Warming up floors, injecting color and pattern into space, and creating zones in your home’s living area is fun and exciting with area rugs. They can easily add a lively accent or an elegant touch to any room that you want to improve aesthetically. The only downside with area rugs is that they collect stains and debris over time, so it is indeed vital that you clean them regularly or call the professionals specializing in rug cleaning services.

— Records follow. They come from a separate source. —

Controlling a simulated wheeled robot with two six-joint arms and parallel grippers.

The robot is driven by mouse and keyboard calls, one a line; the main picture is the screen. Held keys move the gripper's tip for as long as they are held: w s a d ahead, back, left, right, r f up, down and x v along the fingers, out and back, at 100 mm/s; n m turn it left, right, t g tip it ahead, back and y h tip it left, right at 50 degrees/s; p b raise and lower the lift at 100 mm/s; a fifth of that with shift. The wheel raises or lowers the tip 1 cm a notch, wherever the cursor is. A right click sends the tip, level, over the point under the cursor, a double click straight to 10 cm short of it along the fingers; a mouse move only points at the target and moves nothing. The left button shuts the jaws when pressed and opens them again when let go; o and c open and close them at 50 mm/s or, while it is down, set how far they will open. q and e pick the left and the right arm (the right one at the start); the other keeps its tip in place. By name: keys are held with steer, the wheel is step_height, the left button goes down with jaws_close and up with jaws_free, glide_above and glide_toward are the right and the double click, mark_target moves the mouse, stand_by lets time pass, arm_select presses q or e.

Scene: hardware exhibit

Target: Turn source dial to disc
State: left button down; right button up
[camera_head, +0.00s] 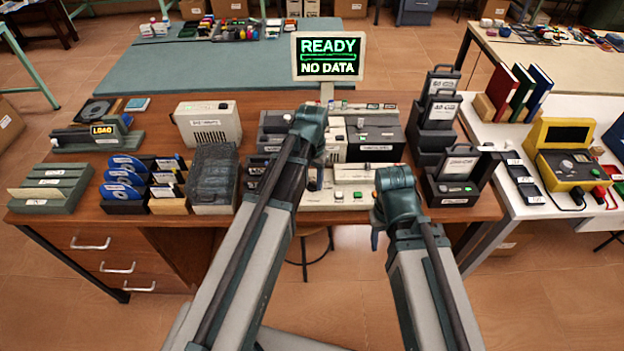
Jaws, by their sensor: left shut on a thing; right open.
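The source dial is hidden behind my left arm, at the machine panel in the middle of the wooden desk. My left gripper (315,180) points down at the front of the panel and is shut on a small part there, which looks to be the dial. Its pointer setting cannot be seen. My right gripper (377,226) hangs open and empty in front of the desk's edge, right of the cream front unit (348,196).
Dark cartridge holders (455,178) stand right of the panel. A yellow meter (566,160) sits on the white side table.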

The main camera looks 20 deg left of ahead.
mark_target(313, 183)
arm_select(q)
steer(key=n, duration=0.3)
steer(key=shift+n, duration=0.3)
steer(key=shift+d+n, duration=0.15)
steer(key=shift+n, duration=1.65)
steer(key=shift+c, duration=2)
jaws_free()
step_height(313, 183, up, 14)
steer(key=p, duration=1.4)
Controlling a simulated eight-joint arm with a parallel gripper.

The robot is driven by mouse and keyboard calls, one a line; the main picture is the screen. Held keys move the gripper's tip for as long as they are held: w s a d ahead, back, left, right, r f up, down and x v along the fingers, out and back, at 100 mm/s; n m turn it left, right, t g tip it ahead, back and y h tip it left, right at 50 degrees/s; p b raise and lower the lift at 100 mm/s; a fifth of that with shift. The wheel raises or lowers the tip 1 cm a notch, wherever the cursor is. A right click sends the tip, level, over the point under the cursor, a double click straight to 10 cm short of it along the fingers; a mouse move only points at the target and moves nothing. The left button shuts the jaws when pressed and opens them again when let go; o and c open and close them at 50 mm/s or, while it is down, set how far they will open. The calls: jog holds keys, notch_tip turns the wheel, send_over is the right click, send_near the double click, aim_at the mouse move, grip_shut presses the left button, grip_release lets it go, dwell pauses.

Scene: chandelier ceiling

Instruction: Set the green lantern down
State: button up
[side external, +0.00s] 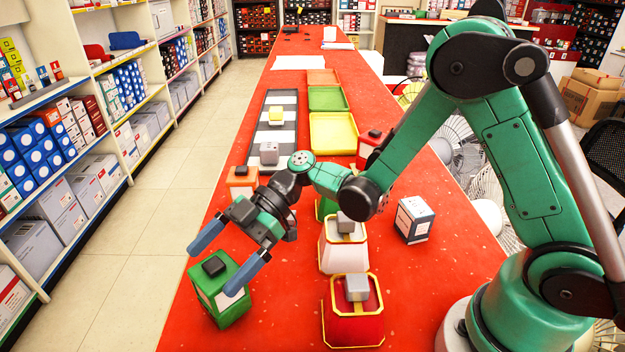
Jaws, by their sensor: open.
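The green lantern (232,306) has pale side panels and a dark block on top. It is at the front left of the red table, near the left edge, and looks slightly tilted. It appears to touch the table. My gripper (213,270) is open, with its two blue fingers spread. The fingertips are on either side of the lantern's dark top in the picture, and the right finger overlaps its upper edge. I cannot tell whether either finger touches the lantern.
Red (353,326) and white (343,259) lanterns stand right of the green one. An orange lantern (242,188) is behind my gripper. A striped tray (273,102) and a yellow tray (333,134) lie farther back.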

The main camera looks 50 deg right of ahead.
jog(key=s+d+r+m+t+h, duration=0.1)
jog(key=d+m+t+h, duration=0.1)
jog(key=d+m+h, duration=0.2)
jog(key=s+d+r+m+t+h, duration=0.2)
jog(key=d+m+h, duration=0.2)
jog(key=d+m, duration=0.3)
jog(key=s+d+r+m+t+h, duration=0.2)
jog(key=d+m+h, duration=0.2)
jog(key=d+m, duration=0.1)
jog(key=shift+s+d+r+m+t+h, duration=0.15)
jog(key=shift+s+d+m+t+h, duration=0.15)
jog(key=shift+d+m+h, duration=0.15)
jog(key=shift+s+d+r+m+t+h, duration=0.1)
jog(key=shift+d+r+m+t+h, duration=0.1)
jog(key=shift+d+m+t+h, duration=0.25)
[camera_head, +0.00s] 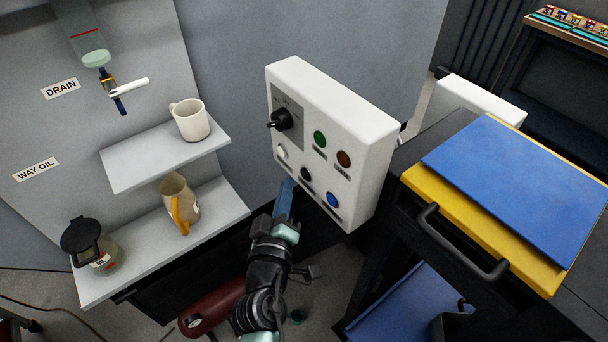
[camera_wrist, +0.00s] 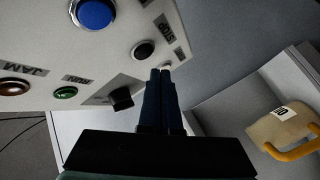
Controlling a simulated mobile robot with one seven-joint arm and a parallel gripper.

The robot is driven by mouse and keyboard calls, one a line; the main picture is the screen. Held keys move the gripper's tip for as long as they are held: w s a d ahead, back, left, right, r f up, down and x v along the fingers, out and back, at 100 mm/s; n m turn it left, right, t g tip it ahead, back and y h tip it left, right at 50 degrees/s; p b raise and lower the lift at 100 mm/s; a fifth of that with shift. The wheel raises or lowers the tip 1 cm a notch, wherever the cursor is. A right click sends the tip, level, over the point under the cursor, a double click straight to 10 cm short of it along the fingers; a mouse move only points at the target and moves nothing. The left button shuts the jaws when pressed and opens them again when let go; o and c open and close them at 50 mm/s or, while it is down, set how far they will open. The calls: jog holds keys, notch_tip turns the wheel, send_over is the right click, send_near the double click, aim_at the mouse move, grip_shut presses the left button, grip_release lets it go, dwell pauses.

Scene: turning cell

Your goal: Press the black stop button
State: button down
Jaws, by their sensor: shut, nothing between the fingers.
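The black stop button (camera_head: 306,173) is in the lower row of the white control box, between a white button (camera_head: 281,151) and a blue button (camera_head: 333,199). In the wrist view the black button (camera_wrist: 143,50) lies just up and left of my fingertips, beside a label reading STOP (camera_wrist: 166,28). My gripper (camera_head: 288,184) is shut and empty, its blue fingers pointing at the panel's lower left. In the wrist view my gripper (camera_wrist: 160,73) overlaps the panel edge near the white button, which is mostly hidden. I cannot tell whether the tips touch the panel.
The control box (camera_head: 369,192) also carries a black knob (camera_head: 281,120), a green button (camera_head: 320,139) and a brown button (camera_head: 344,159). Shelves with a white mug (camera_head: 191,120) and a beige jug (camera_head: 177,200) are left. A cart with a blue top (camera_head: 520,185) is right.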

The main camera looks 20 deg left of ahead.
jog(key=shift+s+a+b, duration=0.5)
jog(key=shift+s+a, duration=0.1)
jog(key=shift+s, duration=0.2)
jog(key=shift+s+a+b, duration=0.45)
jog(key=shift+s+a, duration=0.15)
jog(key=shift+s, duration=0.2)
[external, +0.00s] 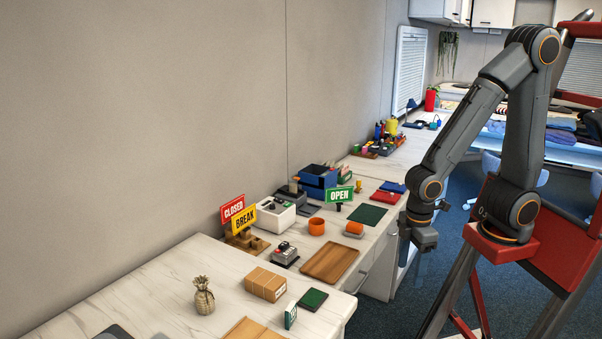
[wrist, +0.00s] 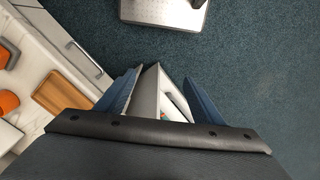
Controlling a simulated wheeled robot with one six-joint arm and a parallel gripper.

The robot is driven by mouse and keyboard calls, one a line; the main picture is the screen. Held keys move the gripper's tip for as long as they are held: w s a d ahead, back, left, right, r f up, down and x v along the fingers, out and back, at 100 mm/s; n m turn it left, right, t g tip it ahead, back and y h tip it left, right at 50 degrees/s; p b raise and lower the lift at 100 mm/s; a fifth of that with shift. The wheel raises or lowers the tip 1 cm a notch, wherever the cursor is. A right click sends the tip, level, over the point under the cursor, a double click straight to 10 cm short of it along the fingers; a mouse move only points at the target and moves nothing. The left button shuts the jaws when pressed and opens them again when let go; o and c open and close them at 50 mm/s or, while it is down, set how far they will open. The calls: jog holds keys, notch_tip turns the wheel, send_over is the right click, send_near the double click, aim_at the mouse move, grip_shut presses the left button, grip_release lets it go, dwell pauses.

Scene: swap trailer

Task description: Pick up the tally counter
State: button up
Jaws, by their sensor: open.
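A small silver-grey device with a dark top, which looks like the tally counter (external: 285,253), sits on the white marble-look counter (external: 195,262), left of a wooden tray (external: 330,262). I cannot make it out in the wrist view. My gripper (external: 420,246) hangs over the floor just off the counter's right edge, well to the right of the device. In the wrist view my gripper (wrist: 161,97) has its two blue-grey fingers spread apart. A pale open-topped container (wrist: 150,95) shows between and beyond them, apparently lower down.
Close to the device stand a white box (external: 272,216), an orange cup (external: 317,227) and the red CLOSED and yellow BREAK signs (external: 243,220). Blue carpet (wrist: 240,60) lies below my gripper.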

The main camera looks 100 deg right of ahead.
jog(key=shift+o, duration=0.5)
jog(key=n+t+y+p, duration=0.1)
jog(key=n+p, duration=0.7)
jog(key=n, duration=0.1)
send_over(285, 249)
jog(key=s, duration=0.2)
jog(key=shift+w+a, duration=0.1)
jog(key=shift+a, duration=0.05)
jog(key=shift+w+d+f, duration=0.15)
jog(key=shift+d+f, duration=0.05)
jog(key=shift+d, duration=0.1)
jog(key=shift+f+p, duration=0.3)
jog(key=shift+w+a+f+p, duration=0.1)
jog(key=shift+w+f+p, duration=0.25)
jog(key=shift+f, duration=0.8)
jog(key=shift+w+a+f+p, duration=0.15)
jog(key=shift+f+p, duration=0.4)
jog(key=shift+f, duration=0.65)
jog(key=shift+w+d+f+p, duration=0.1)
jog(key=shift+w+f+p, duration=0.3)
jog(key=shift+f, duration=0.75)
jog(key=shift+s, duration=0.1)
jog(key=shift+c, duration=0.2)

Keeping your area rugs looking fantastic and new is possible with primary care, deep cleaning, and effective stain removal. But to do these properly, you must first identify the material or fabric of your rug. This is a critical step in extending its life because different rug structures require specific and unique area rug cleaning materials and methods.  Let us then see the basic rug care, the material-by-material cleaning guide, and the tips on how to remove stains from your area rugs.

Primary Area Rug Care

Your rug’s size, construction, and fabric will determine the best and safest way to clean it. Below is the care routine that you can follow for cleaning and maintaining small or bigger area rugs.

Remove dirt from large area rugs using a vacuum

Just like how you maintain your carpet, frequent vacuuming is the most essential area rug cleaning step that you should take. If you have a reversible rug, ensure to vacuum both sides. This is an effective way of removing grit and grime that can wear out your rug sooner. Make sure not to vacuum your rug’s fringe or tangle its long fibers by turning off the vacuum’s beater bar.

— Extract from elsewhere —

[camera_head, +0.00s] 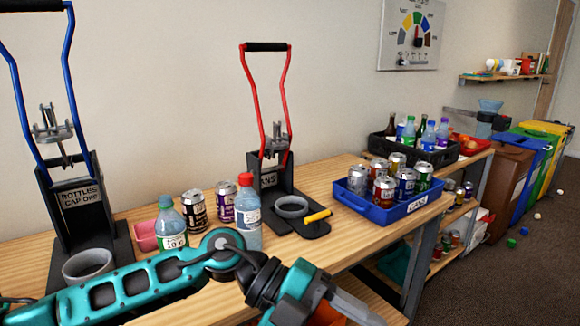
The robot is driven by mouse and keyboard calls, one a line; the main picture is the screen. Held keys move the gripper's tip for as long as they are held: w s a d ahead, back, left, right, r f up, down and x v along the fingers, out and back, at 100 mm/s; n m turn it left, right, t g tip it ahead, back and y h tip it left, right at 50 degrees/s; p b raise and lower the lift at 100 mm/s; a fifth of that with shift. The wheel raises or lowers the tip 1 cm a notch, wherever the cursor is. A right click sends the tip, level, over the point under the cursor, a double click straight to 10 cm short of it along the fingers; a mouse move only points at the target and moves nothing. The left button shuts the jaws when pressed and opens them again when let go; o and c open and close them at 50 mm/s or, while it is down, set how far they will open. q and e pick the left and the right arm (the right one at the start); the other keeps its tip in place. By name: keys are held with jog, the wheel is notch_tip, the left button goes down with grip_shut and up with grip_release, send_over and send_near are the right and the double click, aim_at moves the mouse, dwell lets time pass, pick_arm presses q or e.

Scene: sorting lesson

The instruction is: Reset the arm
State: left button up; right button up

Remove pet hair by brushing them out

Sometimes, a vacuum leaves pet hair behind. To remove the hair, use a stiff brush and remember to stroke the brush according to the direction of the rug’s nap.

Decrease stress from your rugs by turning them once or twice a year

Turn your rug every year to even out the wear and tear caused by foot traffic and sun exposure.

Remove dirt from small area rugs by shaking them

If you have smaller rugs, you can take them outside of your house and shake or beat them vigorously to get rid of dirt and grit. But before doing this, ensure to check your community’s ordinance about shaking rugs outdoors.

Area Rug Cleaning Guide: Material-by-Material

Special types of are rugs also require special and specific cleaning care. For easy reference, file away the care tags when you buy new rugs. Deep cleaning and shampooing your rugs can be tricky, so pay close attention to the care instructions. The following tips,  suggestions, and care instructions can help you take care of your specialty rugs. But if you are not confident to clean them on your own, you can always rely on rug dry cleaning companies who know exactly how to deal with all types of area rugs.

Cleaning Woven or Braided Rugs

Before cleaning this kind of area rug, check the labels first to determine if the woven rugs are washable. If they are safe to wash, place them in a mesh laundry bag or zippered pillowcase before throwing them in the washing machine filled with cold water, and set on a gentle cycle. Use a low setting if you will tumble dry your rug.

For larger braided rugs, you can use a sponge and carpet-cleaning foam to wash them. Brush and rub them in the product’s directions and rinse or vacuum after. Dry them thoroughly before storing or putting it back on the floor.

Cleaning Hand-knotted, Oriental, and Antique Area Rugs

Persian and antique runners are the common rug options for kitchens. Vacuuming them is possible, but special care must be used as their fabrics are usually delicate and sensitive. You can place a nylon screen over them before vacuuming to protect them. Vintage and antique rugs must be cleaned by professional rug cleaning services at least once a year to preserve its intricate design and fabric.

Cleaning Natural-Fibered Area Rugs

Rugs made from coir, rush, grass, or sisal materials typically feature an open weave, which allows dirt and grit to sift through to the floor underneath. As they are customarily used as welcome mats or mudroom rugs, vacuuming them and the floor beneath regularly is a must.

Cleaning Sheepskin, Hair-on Hides, and Fur Area Rugs

To clean these kinds of area rugs, pour unscented talcum powder on them and leave for some hours. Brush the powder through the fur or hair and shake it out. Depending on the fur’s length, repeat these steps several times. Use a piece of clean cotton fabric or cloth and dip it in lukewarm soapy water to clean the back of your rugs.

Deep-Cleaning Area Rugs

Consult first the care labels to check if it is safe to dry-clean, spot-clean, launder your area rugs. Even though it is recommended to get your area rugs deep-cleaned every twelve to eighteen months, it is still best to determine if cleaning them using home equipment will not ruin or damage their fabrics or designs.

For safer and better results, use the primary care listed above to clean your rugs regularly and have them cleaned by the experts annually. Check out the rug cleaning services offered in your area to estimate and budget for your area rug cleaning cost.

Removing Stains from Area Rugs

When your area rugs become stained, remember that time is of the essence. Do not rub the stain, just blot them and remove the spills’ moisture as fast as you can.

Alcohol, soda, coffee, or tea – Use a mixture of 1 tsp. of liquid dish detergent, a quarter of warm water, and 1/4 tsp. of white vinegar. Apply the solution to the stain, rinse, and blot it dry. You can also try using a spot carpet cleaner available commercially.

Butter, margarine, and gravy – For fat-based stains, you can apply a commercial dry-solvent spot carpet cleaner.

Gum – Remove the stain by peeling off what you can. Harden the remaining gum by placing a plastic bag with ice cubes on top of the rug. Once hardened, scrape the gum using a knife.

Paint – Use a sponge with odorless mineral spirits to remove oil-based paint. For latex or acrylic paint, clean the stain using a detergent solution. Use rubbing alcohol if the color remains.

Vomit, urine, and feces – To remove these stains, apply a detergent mixture or a citrus-oxygen cleaner to your rug. Rinse and blot it until it gets dry.